После его редактуры она стала выглядеть так:
Помня о той решающей роли, которую мировоззрение писателя играет в художественном творчестве, не следует забывать и о том, что художник в своих произведениях мыслит образами, а не облекает мысль в образную форму.
Это был классический образец самой либеральной советской редактуры: «С одной стороны, нельзя не признаться, с другой — нельзя не сознаться».
Не могу сказать, чтобы такой результат вполне меня устроил. Но делать было нечего. Тем более, что хоть и с некоторыми потерями, но главную — крамольную — свою мысль я все-таки протащил.
3
К тому времени, когда в «Вопросах литературы» редактировалась и печаталась эта моя статья, у меня с Виктором Борисовичем установились — не скажу близкие, но уже довольно
тесные отношения. Во всяком случае, встречались мы чуть ли не ежедневно.Начала нашего знакомства я уже не помню. Вернее, не помню всех обстоятельств и подробностей первого моего к нему визита. Но дату его установить легко — по надписи, которую в тот день он сделал на подаренной мне своей книге «О Маяковском». Слово «подаренной», впрочем, тут не годится, поскольку книгу эту — одну из самых тогда моих любимых — я купил в букинистическом магазине и притащил ее к Виктору Борисовичу, чтобы он мне ее надписал.
Вот эта надпись, в которой очень живо (как и во всех других, сделанных им на подаренных мне книгах) выразился его характер. Выразился даже в полном отсутствии каких бы то ни было знаков препинания:
Эту книгу напечатали в десять дней я ее очень люблю она не договорена В. Шкловский Б. Сарнову на память Лето 1955 года.Итак, это было летом 1955-го.
Стало быть, второй мой визит к нему (он-то уж запомнился мне хорошо) имел место в декабре того же года. Самое позднее — в январе следующего, 1956-го.
Тут, впрочем, следовало бы употребить другое местоимение: не «мой», а — «наш». Потому что в тот раз отправились мы к Виктору Борисовичу вдвоем с Володей Файнбергом, который, как и я, был в ту пору без памяти влюблен в Маяковского, а уж через него — и в Шкловского.
Отправились мы к нему тогда в Шереметьевку, где он жил со своей новой женой — той самой «Симкой Нарбут». В старой его квартире в Лаврушенском осталась прежняя его семья — жена Василиса Георгиевна, дочь Варя и внук Никита, а он переселился к Серафиме Густавовне, у которой, сколько мне помнится, была какая-то жалкая комнатушка в коммуналке.

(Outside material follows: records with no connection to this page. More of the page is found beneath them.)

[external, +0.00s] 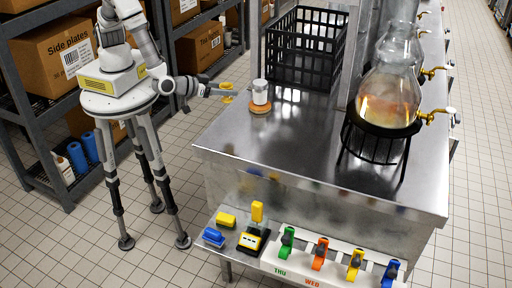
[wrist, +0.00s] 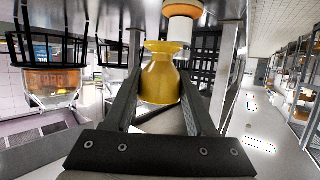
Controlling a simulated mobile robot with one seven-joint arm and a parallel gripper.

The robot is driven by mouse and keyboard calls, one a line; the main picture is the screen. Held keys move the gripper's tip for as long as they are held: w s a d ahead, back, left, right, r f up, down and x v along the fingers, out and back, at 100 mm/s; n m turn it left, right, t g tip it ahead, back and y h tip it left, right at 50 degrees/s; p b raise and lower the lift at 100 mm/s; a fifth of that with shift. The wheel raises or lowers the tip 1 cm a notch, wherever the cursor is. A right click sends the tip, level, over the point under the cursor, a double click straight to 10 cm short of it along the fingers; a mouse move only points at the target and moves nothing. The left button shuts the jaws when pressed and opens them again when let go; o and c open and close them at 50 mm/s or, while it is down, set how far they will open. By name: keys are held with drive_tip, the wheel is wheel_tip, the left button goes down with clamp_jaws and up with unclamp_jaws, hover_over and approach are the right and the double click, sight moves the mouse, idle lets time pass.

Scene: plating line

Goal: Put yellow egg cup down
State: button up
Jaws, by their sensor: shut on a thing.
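The yellow egg cup (external: 227,87) is held in the air near the left edge of the steel table (external: 330,150). My gripper (external: 232,93) is shut on it. In the wrist view the egg cup (wrist: 160,78) sits between the two dark fingers (wrist: 160,95), with its narrow waist and flared ends showing. A white cylinder (external: 260,92) stands on an orange round base (external: 260,109) on the table, just right of the egg cup. This cylinder shows beyond the egg cup in the wrist view (wrist: 180,28), and the two look apart.
A black crate (external: 305,50) stands at the back of the table. A glass flask (external: 388,95) sits on a black stand (external: 380,132) at the right. The front middle of the tabletop is clear. Shelves with boxes (external: 52,55) stand at the left.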

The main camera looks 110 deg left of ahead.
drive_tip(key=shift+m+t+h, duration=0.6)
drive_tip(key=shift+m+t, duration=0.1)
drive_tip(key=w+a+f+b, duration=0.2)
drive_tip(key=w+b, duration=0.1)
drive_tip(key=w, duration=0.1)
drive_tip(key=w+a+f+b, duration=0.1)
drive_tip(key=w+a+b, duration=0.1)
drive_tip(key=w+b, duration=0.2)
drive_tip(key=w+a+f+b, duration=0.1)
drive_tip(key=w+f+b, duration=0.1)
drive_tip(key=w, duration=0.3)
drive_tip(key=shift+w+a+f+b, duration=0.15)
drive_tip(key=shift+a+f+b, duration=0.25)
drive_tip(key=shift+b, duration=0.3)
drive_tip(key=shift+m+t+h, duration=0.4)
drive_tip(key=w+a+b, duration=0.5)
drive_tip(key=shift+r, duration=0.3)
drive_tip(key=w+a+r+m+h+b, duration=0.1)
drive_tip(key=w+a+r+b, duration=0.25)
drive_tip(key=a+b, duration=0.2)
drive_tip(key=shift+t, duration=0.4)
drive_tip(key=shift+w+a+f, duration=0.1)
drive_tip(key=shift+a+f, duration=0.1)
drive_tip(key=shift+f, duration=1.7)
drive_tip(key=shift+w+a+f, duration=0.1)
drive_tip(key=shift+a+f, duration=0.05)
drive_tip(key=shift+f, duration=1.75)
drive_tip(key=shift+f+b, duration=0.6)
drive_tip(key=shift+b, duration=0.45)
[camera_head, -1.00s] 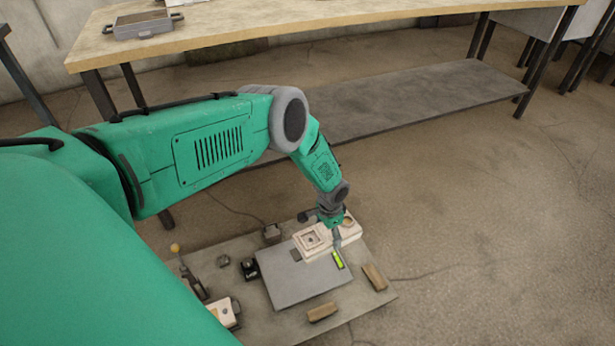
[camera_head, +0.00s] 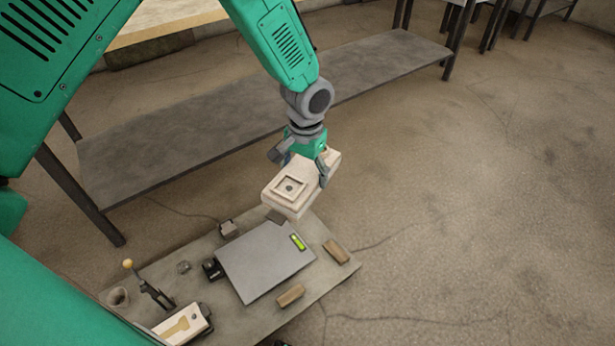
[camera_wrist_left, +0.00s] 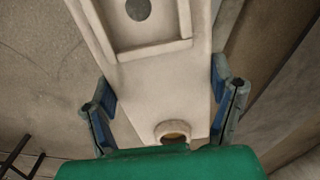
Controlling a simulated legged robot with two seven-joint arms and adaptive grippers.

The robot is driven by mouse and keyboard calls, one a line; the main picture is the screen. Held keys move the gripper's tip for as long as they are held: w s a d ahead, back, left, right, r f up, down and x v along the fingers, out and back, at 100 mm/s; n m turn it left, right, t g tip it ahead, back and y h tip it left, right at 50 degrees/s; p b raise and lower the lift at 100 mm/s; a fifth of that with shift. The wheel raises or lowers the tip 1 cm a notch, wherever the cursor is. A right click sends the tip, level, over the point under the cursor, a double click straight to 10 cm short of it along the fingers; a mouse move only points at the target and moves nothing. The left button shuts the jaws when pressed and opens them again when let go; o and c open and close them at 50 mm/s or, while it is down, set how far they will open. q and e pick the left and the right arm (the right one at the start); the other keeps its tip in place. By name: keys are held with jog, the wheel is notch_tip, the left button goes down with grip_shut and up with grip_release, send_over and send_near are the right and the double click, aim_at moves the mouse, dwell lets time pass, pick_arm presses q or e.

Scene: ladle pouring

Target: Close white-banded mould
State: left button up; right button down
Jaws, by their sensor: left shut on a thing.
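My left gripper (camera_head: 300,164) is shut on a pale mould half (camera_head: 291,192). It holds the pale block in the air above the far edge of the low work board. The block's upper face has a raised square frame with a round dark hole. In the left wrist view the block (camera_wrist_left: 150,84) lies between the two blue-padded fingers (camera_wrist_left: 165,103), with a round opening near the palm. Another pale mould half (camera_head: 199,322) with a tan cavity lies at the lower left of the board, partly hidden by my arm. I cannot make out a white band on either piece.
The board (camera_head: 235,314) carries a grey plate (camera_head: 258,268) with a yellow-green level (camera_head: 298,242). Wooden blocks (camera_head: 336,251) lie to its right and front. A ball-tipped lever (camera_head: 146,284) and a cup (camera_head: 118,297) stand left. A low shelf (camera_head: 200,135) runs behind.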

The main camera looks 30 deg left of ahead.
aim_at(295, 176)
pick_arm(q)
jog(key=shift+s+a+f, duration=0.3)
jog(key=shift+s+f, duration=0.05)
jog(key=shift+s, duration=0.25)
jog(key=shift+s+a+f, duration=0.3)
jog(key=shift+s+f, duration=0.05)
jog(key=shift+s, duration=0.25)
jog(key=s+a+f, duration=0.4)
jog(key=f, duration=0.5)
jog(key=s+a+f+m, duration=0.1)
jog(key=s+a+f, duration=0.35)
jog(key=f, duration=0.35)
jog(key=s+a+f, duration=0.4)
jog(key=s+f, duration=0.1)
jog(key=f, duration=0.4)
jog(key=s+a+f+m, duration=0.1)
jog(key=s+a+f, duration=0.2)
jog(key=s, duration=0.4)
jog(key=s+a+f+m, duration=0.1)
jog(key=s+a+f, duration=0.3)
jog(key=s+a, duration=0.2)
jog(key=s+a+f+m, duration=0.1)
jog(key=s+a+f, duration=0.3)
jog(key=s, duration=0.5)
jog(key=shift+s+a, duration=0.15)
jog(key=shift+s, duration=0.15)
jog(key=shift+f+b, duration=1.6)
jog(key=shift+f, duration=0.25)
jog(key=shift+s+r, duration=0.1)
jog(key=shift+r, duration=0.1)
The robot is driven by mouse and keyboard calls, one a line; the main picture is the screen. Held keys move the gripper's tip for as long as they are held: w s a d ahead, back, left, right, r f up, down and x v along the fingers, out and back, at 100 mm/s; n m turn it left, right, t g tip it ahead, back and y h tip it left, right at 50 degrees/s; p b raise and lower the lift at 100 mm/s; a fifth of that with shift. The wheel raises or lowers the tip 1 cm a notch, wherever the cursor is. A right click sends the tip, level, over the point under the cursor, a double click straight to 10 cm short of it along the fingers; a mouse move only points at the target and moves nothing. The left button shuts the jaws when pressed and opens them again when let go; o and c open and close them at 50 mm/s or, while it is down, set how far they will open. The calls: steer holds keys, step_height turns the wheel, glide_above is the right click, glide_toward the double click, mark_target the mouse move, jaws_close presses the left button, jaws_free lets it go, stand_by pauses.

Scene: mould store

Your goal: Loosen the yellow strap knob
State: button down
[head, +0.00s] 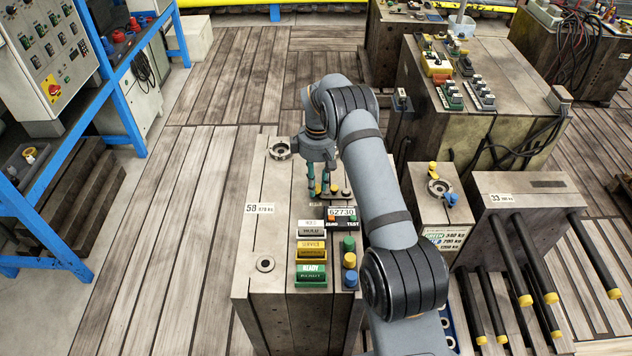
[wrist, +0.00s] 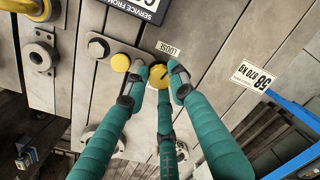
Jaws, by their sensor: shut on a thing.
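The yellow strap knob (wrist: 158,73) sits on the top of the grey mould block (head: 276,231), close to a small "LOOSE" label (wrist: 167,48) in the wrist view. It is round, with a dark mark on its face. My gripper (head: 320,190) reaches down onto the block; its three teal fingers show in the wrist view (wrist: 160,80), with their dark tips closed around the knob. The fingers hide part of the knob's rim. In the head view my gripper and arm largely cover it, and its turn angle is hard to read.
On the block are a plate reading 62730 (head: 341,212), a green READY block (head: 311,275) and a ring fitting (head: 280,148). A blue rack (head: 118,78) stands left, beyond open floor.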

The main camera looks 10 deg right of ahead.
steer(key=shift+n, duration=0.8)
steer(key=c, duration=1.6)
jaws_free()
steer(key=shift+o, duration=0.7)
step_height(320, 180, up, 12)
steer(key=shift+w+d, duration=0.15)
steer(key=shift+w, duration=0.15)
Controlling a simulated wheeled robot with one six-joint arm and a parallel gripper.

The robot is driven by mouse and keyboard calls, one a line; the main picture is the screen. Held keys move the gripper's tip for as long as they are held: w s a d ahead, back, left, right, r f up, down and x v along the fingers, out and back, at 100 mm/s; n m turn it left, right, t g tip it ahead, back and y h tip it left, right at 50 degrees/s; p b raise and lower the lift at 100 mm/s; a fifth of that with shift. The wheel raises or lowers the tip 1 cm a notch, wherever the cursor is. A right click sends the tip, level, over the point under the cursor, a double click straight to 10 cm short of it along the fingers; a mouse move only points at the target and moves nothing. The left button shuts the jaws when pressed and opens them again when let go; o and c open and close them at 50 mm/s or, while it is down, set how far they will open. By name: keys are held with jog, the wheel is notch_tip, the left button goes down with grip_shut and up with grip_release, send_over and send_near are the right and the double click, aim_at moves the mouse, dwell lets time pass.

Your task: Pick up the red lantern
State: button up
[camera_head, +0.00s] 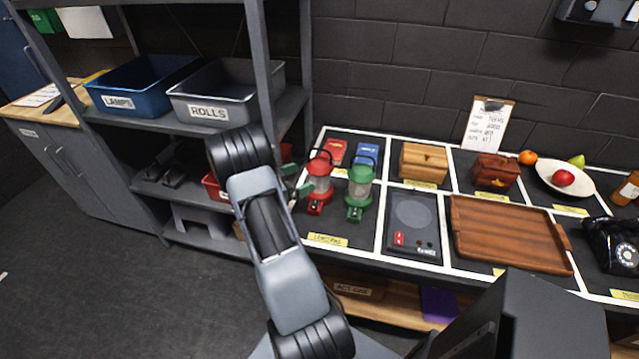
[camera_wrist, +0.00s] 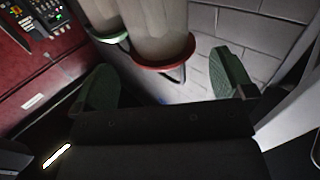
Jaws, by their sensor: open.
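The red lantern (camera_head: 319,186) stands upright on the white-bordered table, in the section labelled for lanterns. A green lantern (camera_head: 359,190) stands just to its right. My gripper (camera_head: 297,181) is at the left side of the red lantern, with its fingers pointing toward it. In the wrist view my gripper (camera_wrist: 165,88) is open, its two green-padded fingers apart. The red lantern's pale body and red rim (camera_wrist: 165,66) show beyond and between the fingertips, and I cannot tell whether they touch it. The green lantern's rim (camera_wrist: 113,39) shows behind it, on the left.
Red and blue boxes (camera_head: 366,155) stand behind the lanterns. A dark panel (camera_head: 413,222) and a wooden tray (camera_head: 508,236) lie to the right. A shelf upright (camera_head: 263,60) stands close to my arm, with bins labelled lamps (camera_head: 130,101) and rolls (camera_head: 208,112).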

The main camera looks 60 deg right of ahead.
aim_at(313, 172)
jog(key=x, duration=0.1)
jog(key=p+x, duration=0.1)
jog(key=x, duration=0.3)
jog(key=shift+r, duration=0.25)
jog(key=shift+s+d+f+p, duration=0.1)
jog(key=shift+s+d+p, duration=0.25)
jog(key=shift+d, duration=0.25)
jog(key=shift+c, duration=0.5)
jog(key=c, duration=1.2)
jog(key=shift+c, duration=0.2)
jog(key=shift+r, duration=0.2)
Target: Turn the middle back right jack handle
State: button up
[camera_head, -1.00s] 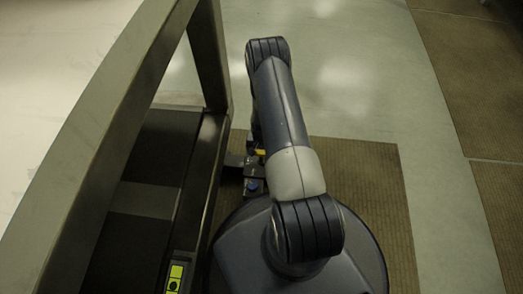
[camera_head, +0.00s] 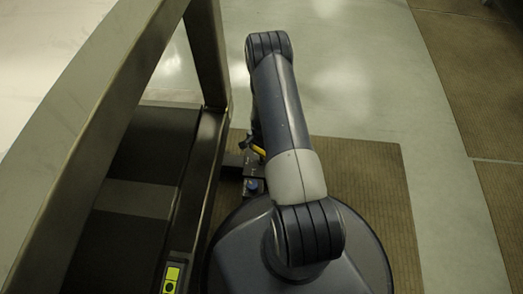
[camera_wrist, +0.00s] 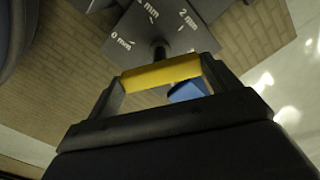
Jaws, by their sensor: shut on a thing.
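The jack handle is a yellow bar (camera_wrist: 158,75) seen close up in the wrist view. My gripper (camera_wrist: 163,70) has one finger at each end of this bar and is shut on it. A dark plate (camera_wrist: 150,28) with white marks reading 0 mm, 1 mm and 2 mm lies beyond the bar, with a dark post between. A blue part (camera_wrist: 188,91) shows just behind the bar.
A large metal frame (camera_head: 95,125) with a slanted post (camera_head: 207,55) stands close on the left of my arm. A brown ribbed mat (camera_head: 370,190) covers the floor to the right, which is clear.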

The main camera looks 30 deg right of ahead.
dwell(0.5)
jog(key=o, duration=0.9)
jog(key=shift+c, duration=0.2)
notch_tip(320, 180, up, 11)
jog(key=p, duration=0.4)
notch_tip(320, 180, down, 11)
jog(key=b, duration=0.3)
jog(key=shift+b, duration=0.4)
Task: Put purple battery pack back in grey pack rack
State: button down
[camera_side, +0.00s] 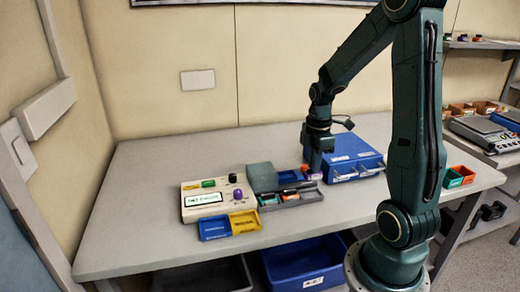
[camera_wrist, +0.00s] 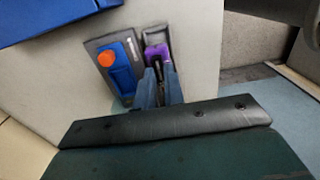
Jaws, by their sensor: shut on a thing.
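My gripper (camera_side: 315,168) points down beside the blue case in the side view. In the wrist view my gripper (camera_wrist: 161,75) has its fingers shut on the purple battery pack (camera_wrist: 157,52), whose top edge shows between and beyond them. Only a small bit of the purple pack shows in the side view (camera_side: 317,176). A narrow dark grey holder, likely part of the grey pack rack (camera_wrist: 154,32), lies right at the pack. I cannot tell whether the pack is inside it or just above it.
Left of the pack is a grey holder with a blue piece and orange knob (camera_wrist: 108,59). The blue case (camera_side: 352,165) stands close on the right.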

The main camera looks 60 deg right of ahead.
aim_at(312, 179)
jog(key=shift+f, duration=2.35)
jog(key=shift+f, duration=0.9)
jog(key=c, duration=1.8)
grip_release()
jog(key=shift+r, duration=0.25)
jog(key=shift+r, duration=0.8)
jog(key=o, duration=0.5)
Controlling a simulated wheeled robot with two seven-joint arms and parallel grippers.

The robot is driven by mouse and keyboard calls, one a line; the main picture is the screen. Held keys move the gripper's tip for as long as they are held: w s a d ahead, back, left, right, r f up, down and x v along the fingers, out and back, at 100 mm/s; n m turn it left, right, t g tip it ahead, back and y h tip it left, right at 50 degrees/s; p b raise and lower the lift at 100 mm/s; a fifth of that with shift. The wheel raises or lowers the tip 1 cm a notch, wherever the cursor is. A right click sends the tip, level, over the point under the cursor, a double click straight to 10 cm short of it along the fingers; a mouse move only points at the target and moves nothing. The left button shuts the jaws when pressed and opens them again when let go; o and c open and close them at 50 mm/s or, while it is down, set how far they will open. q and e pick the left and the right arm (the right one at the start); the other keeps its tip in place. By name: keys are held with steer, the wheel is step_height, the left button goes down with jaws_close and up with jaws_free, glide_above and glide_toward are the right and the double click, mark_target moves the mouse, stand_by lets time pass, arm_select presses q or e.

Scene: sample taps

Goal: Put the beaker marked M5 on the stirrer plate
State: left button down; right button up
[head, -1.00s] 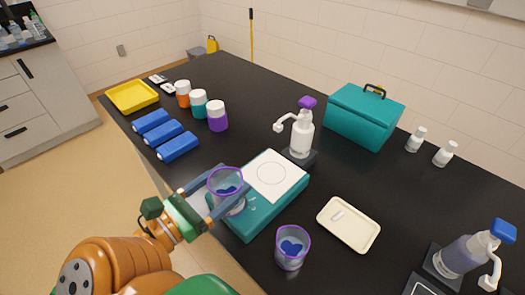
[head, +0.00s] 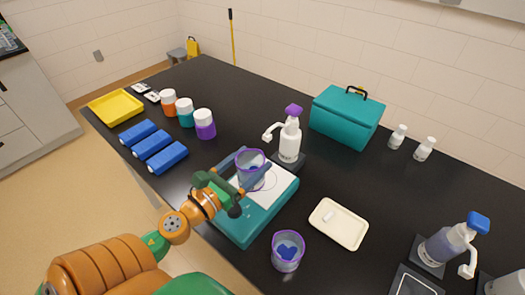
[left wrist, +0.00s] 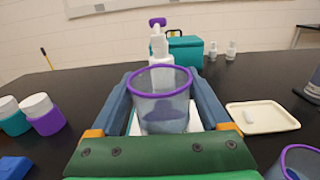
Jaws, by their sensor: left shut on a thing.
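My left gripper (head: 254,162) is shut on a clear beaker with a purple rim (head: 250,170), held upright over the white top of the teal stirrer plate (head: 252,222). I cannot tell whether its base touches the plate. In the left wrist view the held beaker (left wrist: 161,105) stands between the two blue-grey fingers, with the white plate top partly hidden behind it. A second purple-rimmed beaker (head: 287,252) with a blue patch stands on the table in front of the plate. I can read no M5 mark on either beaker. My right gripper is not in view.
A white pump bottle (head: 290,140) stands just behind the plate. A cream tray (head: 338,224) lies to its right. Blue blocks (head: 160,150) and several capped jars (head: 204,124) are at left. A teal case (head: 345,118) stands at the back.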

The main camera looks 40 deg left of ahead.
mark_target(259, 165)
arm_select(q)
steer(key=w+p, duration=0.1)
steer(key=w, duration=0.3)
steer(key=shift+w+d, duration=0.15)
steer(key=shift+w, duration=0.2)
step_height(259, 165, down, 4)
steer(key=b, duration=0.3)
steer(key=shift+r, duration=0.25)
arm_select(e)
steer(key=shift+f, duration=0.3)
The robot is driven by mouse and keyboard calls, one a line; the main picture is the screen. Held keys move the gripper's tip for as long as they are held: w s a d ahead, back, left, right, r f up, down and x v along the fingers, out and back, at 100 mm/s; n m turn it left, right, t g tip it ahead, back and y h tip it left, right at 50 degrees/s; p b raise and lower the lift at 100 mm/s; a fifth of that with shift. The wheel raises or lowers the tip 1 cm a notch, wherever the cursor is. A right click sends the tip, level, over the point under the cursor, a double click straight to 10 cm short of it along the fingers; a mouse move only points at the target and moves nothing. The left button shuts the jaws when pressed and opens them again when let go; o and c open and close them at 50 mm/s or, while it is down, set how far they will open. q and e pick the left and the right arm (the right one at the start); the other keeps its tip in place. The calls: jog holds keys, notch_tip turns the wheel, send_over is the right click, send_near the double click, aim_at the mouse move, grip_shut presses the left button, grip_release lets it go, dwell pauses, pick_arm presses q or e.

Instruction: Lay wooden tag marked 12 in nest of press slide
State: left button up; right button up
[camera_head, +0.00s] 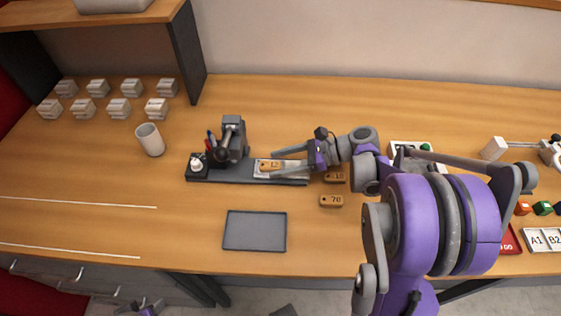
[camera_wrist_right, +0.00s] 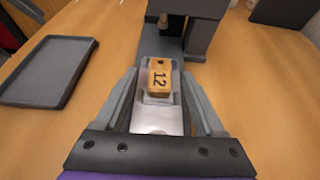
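The wooden tag marked 12 (camera_wrist_right: 159,78) lies on the pale press slide (camera_wrist_right: 157,118), at the slide's end nearest the press. It seems to sit within the nest's raised edges; I cannot tell if it is fully flat. In the head view the tag (camera_head: 268,166) shows beside the dark press (camera_head: 233,140). My right gripper (camera_wrist_right: 158,103) is open, with one finger on each side of the slide and gaps to the tag. It also shows in the head view (camera_head: 275,163). Only a small part of my left gripper (camera_head: 150,309) shows at the bottom edge.
Tags marked 70 (camera_head: 331,201) and 10 (camera_head: 335,177) lie right of the slide. A grey tray (camera_head: 255,247) lies in front. The table's front left is clear.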

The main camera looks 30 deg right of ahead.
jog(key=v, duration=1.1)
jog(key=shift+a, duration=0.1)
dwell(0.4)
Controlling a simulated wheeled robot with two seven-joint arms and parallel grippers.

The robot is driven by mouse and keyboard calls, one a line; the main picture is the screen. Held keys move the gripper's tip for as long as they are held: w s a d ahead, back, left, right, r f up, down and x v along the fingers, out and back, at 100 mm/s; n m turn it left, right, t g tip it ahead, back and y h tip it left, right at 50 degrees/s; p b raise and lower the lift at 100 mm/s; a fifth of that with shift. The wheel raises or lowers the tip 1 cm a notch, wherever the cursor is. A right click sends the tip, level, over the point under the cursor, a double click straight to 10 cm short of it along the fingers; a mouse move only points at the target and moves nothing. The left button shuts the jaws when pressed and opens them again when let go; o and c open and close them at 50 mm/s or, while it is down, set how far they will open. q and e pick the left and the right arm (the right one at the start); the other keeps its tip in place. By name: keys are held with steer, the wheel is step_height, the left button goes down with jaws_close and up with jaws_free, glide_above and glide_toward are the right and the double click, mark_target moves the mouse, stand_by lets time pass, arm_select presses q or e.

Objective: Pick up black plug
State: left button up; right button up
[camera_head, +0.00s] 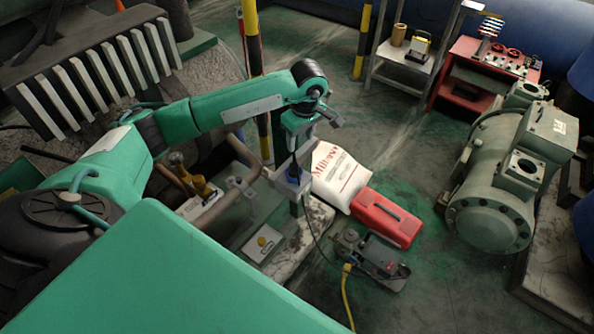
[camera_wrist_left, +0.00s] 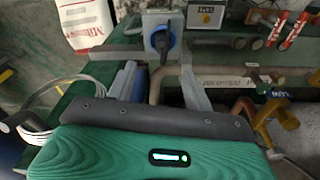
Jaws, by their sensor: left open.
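A black piece that looks like the black plug (camera_wrist_left: 161,44) sits in a round blue fitting (camera_wrist_left: 172,52) on a grey box (camera_wrist_left: 152,20) in the left wrist view. In the head view the blue fitting (camera_head: 293,172) shows on a post below my left gripper (camera_head: 294,152); the plug itself is hard to make out there. In the left wrist view my left gripper (camera_wrist_left: 163,84) is open, its two fingers apart with the plug ahead of the gap between them. Nothing is seen held. My right gripper is not in view.
A white sack (camera_head: 337,176), a red case (camera_head: 387,217) and a grey machine (camera_head: 372,258) with a yellow hose stand on the floor. Brass valves (camera_head: 200,187) and pipework are left of the post. A large green compressor (camera_head: 500,185) stands right; open floor lies between.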

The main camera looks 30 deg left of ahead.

Кооперативный писательский дом около метро «Аэропорт», в котором потом поселились Шкловские (а несколько лет спустя и я с женой и маленьким сыном), тогда еще даже не начал строиться, и Союз писателей временно предоставил «молодоженам» дачу в Шереметьевке. Дача была зимняя, и Шкловские жили там круглый год.
И вот в один прекрасный день мы с Володей Файнбергом туда отправились.
Зима в тот год была крутая. Крепкий мороз ужесточился сильным ветром, можно даже сказать — пургой. И в эту пургу мы долго блуждали по поселку, спрашивая у редких прохожих, не знают ли они, где тут дача Шкловского.
Никто не знал.
Наконец каким-то чудом мы набрели на слегка поддатого щупленького работягу, который на наш вопрос, заданный уже без малейшей надежды на положительный результат, вдруг ответил утвердительно:
— Шклоцкого? Как не знать!.. Значит, так… Сейчас свернете направо, потом пойдете прямо, пока не упретесь в трансформаторную будку, там свернете налево, пройдете метров триста, опять возьмете налево, не совсем налево, а так, примерно, наискосок… Тут вам идти минут так примерно семь… Потом опять возьмете чуток направо… Ну, а там уж у кого-нибудь спросите, где, мол, дача Шклоцкого. Дачу Шклоцкого — как не знать! Ее тут у нас каждая собака знает…
После этих разъяснений мы совсем уже потеряли всякую надежду разыскать дачу Виктора Борисовича. Но опять-таки каким-то чудом — ничем иным как чудом я это объяснить не могу — мы все-таки к ней вышли.
Когда продрогшие до костей, с сосульками вместо бровей, явились мы пред светлые очи совсем не ждавших нас хозяев, все наши страдания были вознаграждены сторицей. Виктор Борисович — да и Серафима Густавовна, кажется, тоже — обрадовались нам, как самым дорогим гостям. По-видимому, в этом своем захолустье они порядком скучали, и любой такой неожиданный визит был им в радость. А тут еще вдобавок эта жуткая пурга, и долгие наши хождения по поселку в поисках дачи «Шклоцкого», превратившие будничный наш визит чуть ли не в подвиг.